EX-99.I 3 ex_193606.htm EXHIBIT (I) ex_193606.htm

Exhibit (i)

 

 

[On Chapman and Cutler LLP letterhead]

 

 

 

_______________, 2020

 

Innovator ETFs Trust

109 North Hale Street

Wheaton, Illinois 60187

 

 

Re:  Innovator ETFs Trust  

 

Ladies and Gentlemen:

 

We have acted as counsel to the Innovator ETFs Trust, a Delaware statutory trust (the “Trust”), with respect to the filing with the U.S. Securities and Exchange Commission of Post-Effective Amendment No. ___ (the “Amendment”) to the Trust’s Registration Statement on Form N-1A under the Securities Act of 1933, as amended, and the Investment Company Act of 1940, as amended. The Trust filed the Amendment on or about _______, 2020 in order to register shares (the “Shares”) of beneficial interest of Innovator U.S Equity Triple Stacker ETF – October, a series of the Trust (the “Fund”).
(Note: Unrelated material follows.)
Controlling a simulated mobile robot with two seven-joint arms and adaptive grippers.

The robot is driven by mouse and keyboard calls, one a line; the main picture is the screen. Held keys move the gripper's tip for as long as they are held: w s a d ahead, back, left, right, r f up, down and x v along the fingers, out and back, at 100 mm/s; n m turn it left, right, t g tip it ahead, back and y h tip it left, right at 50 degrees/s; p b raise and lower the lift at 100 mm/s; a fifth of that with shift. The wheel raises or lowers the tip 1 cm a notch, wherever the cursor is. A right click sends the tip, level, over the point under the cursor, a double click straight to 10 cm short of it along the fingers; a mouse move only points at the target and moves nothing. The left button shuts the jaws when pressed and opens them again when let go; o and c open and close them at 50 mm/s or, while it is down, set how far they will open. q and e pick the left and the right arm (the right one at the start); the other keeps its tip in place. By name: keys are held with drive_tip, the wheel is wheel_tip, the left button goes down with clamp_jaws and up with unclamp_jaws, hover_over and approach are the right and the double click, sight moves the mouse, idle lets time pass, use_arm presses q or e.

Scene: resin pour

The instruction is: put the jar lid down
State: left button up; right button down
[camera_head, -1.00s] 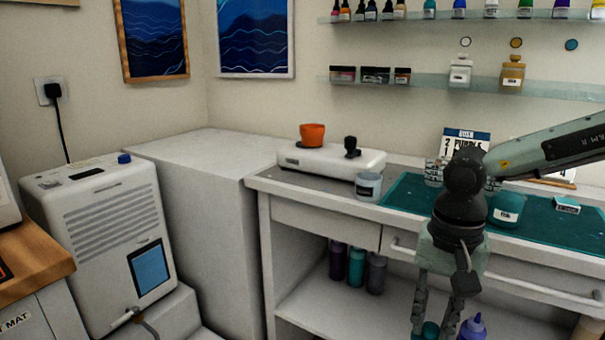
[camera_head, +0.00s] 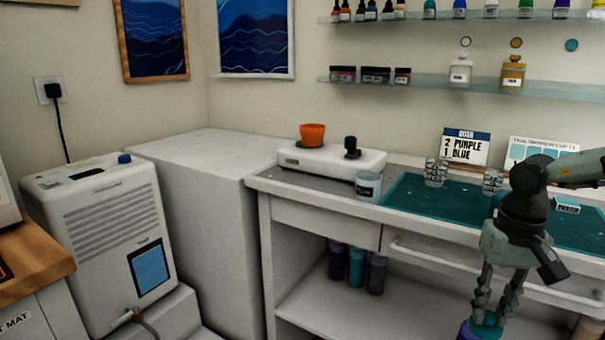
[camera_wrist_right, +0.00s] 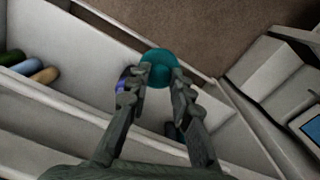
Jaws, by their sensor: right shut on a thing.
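The jar lid (camera_wrist_right: 158,68) is a round teal disc in the right wrist view. It sits between the fingertips of my right gripper (camera_wrist_right: 158,82), which is shut on it. In the head view my right gripper (camera_head: 489,320) points down in front of the workbench, below the tabletop height, with the teal lid (camera_head: 487,330) at its tips near the bottom edge. A teal jar on the mat is mostly hidden behind my right wrist. My left gripper is not in view.
The workbench carries a teal mat (camera_head: 405,190), clear ribbed cups (camera_head: 436,173), a clear labelled container (camera_head: 368,187) and a white scale (camera_head: 330,160) with an orange cup (camera_head: 312,134). Bottles (camera_head: 356,267) stand on the lower shelf (camera_head: 330,308). A purple thing (camera_wrist_right: 122,80) shows beside my fingers.

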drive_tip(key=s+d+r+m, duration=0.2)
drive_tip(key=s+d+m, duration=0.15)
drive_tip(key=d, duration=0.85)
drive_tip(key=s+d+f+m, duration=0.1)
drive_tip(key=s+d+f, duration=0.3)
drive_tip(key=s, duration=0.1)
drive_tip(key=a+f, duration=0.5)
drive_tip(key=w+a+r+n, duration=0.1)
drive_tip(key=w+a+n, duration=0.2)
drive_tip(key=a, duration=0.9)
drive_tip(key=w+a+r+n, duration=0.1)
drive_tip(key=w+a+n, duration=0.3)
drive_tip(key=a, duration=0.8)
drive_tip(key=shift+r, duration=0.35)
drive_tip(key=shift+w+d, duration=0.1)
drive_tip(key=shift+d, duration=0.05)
The Amendment seeks to register an unlimited number of Shares.

 

We have examined the Trust’s Agreement and Declaration of Trust (the “Declaration of Trust”); its By-Laws (“By-laws”); resolutions of the Trust’s Board of Trustees; and such other legal and factual matters as we have considered necessary.

 

This opinion is based exclusively on the Delaware Statutory Trust Act and the federal securities laws of the United States of America governing the issuance of shares of the Fund and does not extend to the securities or “blue sky” laws of the State of Delaware or other States or to other Federal securities or other laws.

 

We have assumed the following for purposes of this opinion:

 

 

1.

The Fund’s Shares will be issued in accordance with the Trust’s Declaration of Trust and By-laws and resolutions of the Trust’s Board of Trustees relating to the creation, authorization and issuance of Shares.

 

 

______, 2020

Page 2

 

 

 

2.

The Fund’s Shares will be issued against consideration therefor as described in the Trust’s prospectus relating thereto.

 

This opinion relates solely to the registration of Shares of the Fund and not to the registration of any other series or classes of the Trust that have previously been registered.

 

Based upon the foregoing, it is our opinion that, upon the effectiveness of the Amendment, the Shares of beneficial interest of the Fund, when issued upon the terms and for the consideration described in the Amendment, will be validly issued, fully paid and non-assessable.

 

This opinion is being furnished to you for submission to the Commission as an exhibit to the Registration Statement. We hereby consent to the prospectus discussion of this opinion, the filing of this opinion as an exhibit to the Registration Statement and to the use of the name of our firm therein. In giving this consent, we do not admit that we are within the category of persons whose consent is required by Section 7 of the 1933 Act.